**RECORDED DATA:**

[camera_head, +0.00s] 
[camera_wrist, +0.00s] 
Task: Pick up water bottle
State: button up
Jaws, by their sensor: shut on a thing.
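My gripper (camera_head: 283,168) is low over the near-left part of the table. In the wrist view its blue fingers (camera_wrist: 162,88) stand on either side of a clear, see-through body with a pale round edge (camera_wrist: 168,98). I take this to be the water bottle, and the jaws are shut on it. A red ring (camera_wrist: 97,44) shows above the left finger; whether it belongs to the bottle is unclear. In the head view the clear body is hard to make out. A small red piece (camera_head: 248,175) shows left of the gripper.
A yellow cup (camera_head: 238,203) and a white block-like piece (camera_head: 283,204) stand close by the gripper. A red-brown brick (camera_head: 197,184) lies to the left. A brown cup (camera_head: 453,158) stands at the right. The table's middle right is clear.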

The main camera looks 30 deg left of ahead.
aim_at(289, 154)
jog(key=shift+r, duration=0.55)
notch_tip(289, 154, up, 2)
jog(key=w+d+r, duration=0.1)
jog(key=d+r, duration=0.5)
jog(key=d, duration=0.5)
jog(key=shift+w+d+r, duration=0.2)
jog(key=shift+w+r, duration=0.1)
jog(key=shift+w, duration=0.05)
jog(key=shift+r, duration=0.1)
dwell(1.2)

**WHAT YOU NEED TO DO:** Repeat back the data above, exact to the last character.

**TASK OUTPUT:**
[camera_head, +0.00s] 
[camera_wrist, +0.00s] 
Task: Pick up water bottle
State: button up
Jaws, by their sensor: shut on a thing.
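My gripper (camera_head: 283,168) is low over the near-left part of the table. In the wrist view its blue fingers (camera_wrist: 162,88) stand on either side of a clear, see-through body with a pale round edge (camera_wrist: 168,98). I take this to be the water bottle, and the jaws are shut on it. A red ring (camera_wrist: 97,44) shows above the left finger; whether it belongs to the bottle is unclear. In the head view the clear body is hard to make out. A small red piece (camera_head: 248,175) shows left of the gripper.
A yellow cup (camera_head: 238,203) and a white block-like piece (camera_head: 283,204) stand close by the gripper. A red-brown brick (camera_head: 197,184) lies to the left. A brown cup (camera_head: 453,158) stands at the right. The table's middle right is clear.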

The main camera looks 30 deg left of ahead.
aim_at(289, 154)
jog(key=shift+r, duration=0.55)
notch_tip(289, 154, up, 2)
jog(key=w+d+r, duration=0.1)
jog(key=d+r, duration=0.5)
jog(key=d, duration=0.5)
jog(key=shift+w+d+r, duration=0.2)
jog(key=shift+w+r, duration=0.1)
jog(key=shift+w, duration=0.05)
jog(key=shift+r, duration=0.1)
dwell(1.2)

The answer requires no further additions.